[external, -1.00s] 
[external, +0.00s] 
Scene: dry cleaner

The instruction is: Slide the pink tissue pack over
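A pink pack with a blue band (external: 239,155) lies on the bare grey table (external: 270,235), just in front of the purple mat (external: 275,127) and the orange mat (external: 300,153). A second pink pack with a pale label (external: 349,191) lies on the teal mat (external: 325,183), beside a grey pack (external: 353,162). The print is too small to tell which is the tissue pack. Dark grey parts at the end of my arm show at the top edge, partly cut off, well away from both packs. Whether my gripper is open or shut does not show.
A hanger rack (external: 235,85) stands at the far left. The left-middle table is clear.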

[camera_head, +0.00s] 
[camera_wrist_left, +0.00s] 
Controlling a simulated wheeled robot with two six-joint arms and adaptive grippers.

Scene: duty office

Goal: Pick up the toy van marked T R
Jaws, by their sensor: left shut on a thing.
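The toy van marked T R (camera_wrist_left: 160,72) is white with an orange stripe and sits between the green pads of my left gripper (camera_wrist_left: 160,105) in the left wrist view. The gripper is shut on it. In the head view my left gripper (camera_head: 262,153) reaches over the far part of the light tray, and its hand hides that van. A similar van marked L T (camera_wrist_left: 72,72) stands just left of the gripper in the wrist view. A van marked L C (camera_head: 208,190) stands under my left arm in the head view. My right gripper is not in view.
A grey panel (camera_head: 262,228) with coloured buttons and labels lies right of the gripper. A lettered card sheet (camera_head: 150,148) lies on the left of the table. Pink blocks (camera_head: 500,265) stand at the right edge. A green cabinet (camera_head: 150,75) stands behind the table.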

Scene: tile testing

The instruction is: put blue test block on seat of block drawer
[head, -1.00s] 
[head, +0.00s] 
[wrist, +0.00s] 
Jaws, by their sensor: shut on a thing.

-------

Print the records above exactly as they appear.

The answer:
[external, -1.00s] 
[external, +0.00s] 
Scene: dry cleaner

The instruction is: Slide the pink tissue pack over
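A pink pack with a blue band (external: 239,155) lies on the bare grey table (external: 270,235), just in front of the purple mat (external: 275,127) and the orange mat (external: 300,153). A second pink pack with a pale label (external: 349,191) lies on the teal mat (external: 325,183), beside a grey pack (external: 353,162). The print is too small to tell which is the tissue pack. Dark grey parts at the end of my arm show at the top edge, partly cut off, well away from both packs. Whether my gripper is open or shut does not show.
A hanger rack (external: 235,85) stands at the far left. The left-middle table is clear.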

[camera_head, +0.00s] 
[camera_wrist_left, +0.00s] 
Controlling a simulated wheeled robot with two six-joint arms and adaptive grippers.

Scene: duty office

Goal: Pick up the toy van marked T R
Jaws, by their sensor: left shut on a thing.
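The toy van marked T R (camera_wrist_left: 160,72) is white with an orange stripe and sits between the green pads of my left gripper (camera_wrist_left: 160,105) in the left wrist view. The gripper is shut on it. In the head view my left gripper (camera_head: 262,153) reaches over the far part of the light tray, and its hand hides that van. A similar van marked L T (camera_wrist_left: 72,72) stands just left of the gripper in the wrist view. A van marked L C (camera_head: 208,190) stands under my left arm in the head view. My right gripper is not in view.
A grey panel (camera_head: 262,228) with coloured buttons and labels lies right of the gripper. A lettered card sheet (camera_head: 150,148) lies on the left of the table. Pink blocks (camera_head: 500,265) stand at the right edge. A green cabinet (camera_head: 150,75) stands behind the table.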

Scene: tile testing

The instruction is: put blue test block on seat of block drawer
[head, -1.00s] 
[head, +0.00s] 
[wrist, +0.00s] 
Jaws, by their sensor: shut on a thing.

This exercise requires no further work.